• _EXERCISE_:
Search the material below for the word "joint" and copy every line in which it occurs.

[begin AVAILABLE DATA]

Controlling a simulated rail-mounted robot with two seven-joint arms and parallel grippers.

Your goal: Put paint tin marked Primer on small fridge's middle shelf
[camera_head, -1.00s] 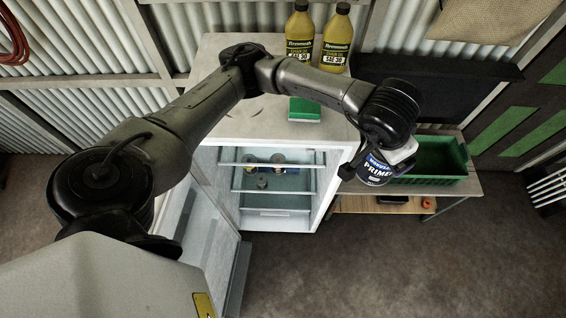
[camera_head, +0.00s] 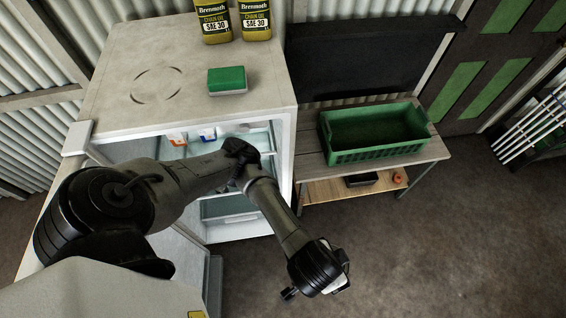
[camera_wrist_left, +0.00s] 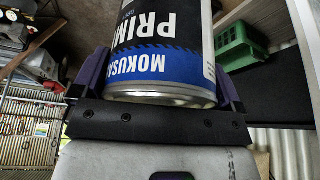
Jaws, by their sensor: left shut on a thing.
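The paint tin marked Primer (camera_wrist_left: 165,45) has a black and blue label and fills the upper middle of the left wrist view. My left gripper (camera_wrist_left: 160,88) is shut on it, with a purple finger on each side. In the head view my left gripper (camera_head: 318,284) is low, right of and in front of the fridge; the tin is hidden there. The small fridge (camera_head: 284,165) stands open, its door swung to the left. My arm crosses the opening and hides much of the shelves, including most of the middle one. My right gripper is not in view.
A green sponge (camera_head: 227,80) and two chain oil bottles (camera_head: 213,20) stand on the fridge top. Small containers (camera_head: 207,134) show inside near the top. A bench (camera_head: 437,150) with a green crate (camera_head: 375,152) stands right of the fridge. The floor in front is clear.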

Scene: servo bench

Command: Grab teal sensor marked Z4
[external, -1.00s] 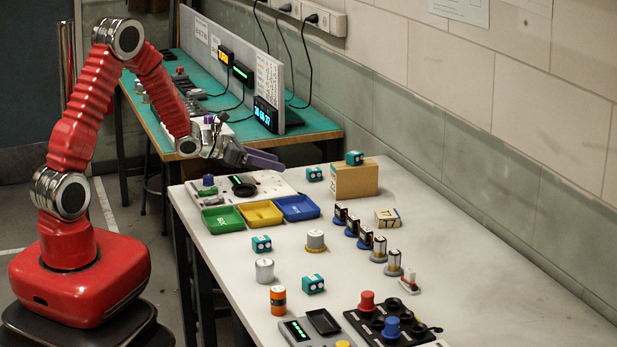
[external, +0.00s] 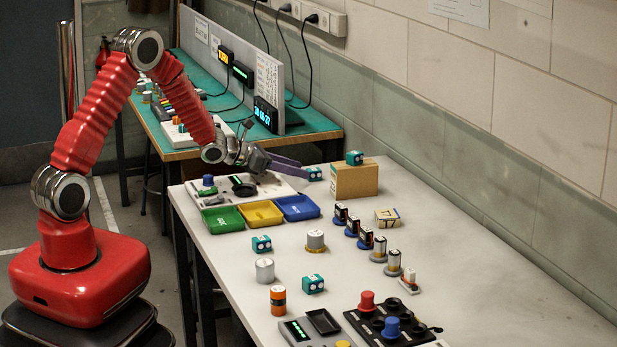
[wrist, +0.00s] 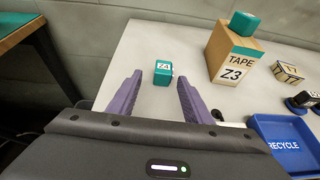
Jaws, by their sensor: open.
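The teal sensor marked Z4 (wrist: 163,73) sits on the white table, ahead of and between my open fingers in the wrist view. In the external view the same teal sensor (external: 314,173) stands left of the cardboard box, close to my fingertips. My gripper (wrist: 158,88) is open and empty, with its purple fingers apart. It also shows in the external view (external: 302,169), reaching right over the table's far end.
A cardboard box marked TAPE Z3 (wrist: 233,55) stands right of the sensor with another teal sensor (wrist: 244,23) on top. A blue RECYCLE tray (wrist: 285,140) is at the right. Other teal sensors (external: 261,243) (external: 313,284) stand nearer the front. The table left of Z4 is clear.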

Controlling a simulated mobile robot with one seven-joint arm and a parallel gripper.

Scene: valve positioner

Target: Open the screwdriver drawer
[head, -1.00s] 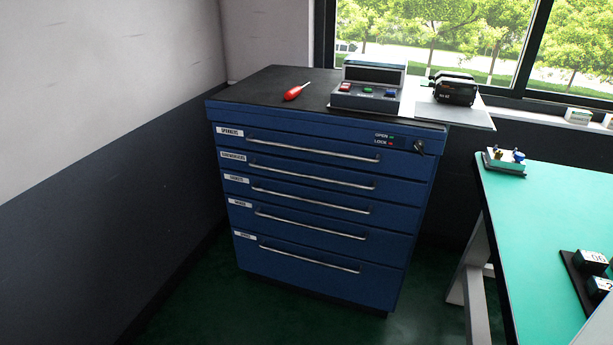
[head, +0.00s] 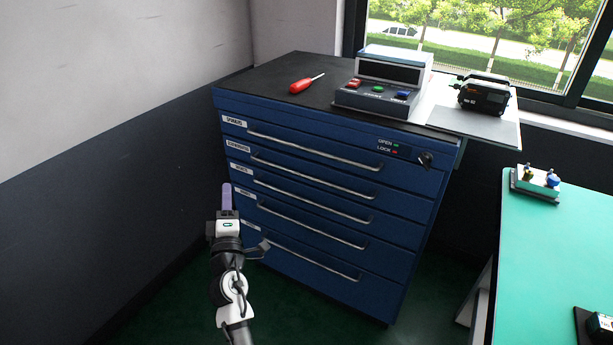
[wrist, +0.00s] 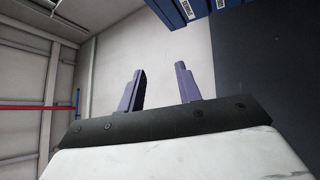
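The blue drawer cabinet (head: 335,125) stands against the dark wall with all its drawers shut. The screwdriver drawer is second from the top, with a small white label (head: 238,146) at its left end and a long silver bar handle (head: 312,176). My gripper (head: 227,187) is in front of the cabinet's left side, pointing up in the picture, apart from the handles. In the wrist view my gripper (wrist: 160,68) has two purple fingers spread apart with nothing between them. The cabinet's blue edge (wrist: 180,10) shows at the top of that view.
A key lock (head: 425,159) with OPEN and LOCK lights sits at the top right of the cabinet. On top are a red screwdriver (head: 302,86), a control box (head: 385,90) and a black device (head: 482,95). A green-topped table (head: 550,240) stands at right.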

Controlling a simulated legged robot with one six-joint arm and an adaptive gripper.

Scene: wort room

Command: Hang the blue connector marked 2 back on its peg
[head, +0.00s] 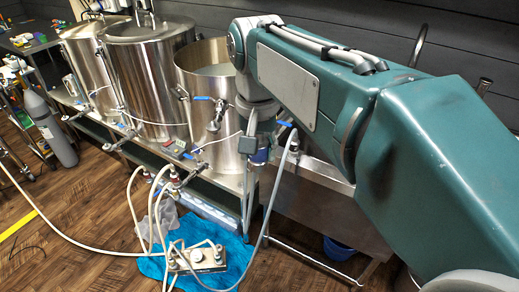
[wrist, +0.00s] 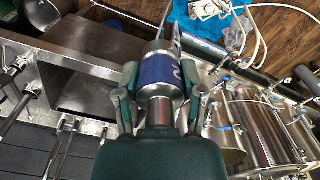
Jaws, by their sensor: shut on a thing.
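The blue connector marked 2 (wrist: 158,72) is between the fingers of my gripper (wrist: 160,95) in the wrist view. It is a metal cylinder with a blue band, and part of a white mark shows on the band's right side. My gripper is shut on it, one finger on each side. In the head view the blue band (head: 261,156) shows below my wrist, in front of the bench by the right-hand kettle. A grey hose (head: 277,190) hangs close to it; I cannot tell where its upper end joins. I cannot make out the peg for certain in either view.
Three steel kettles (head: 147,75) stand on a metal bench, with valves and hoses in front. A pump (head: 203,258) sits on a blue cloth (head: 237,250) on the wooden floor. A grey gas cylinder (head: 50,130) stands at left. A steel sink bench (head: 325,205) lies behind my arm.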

[end AVAILABLE DATA]

• _SOLUTION_:
Controlling a simulated rail-mounted robot with two seven-joint arms and parallel grippers.
Controlling a simulated mobile robot with one seven-joint arm and a parallel gripper.
Controlling a simulated legged robot with one six-joint arm and an adaptive gripper.

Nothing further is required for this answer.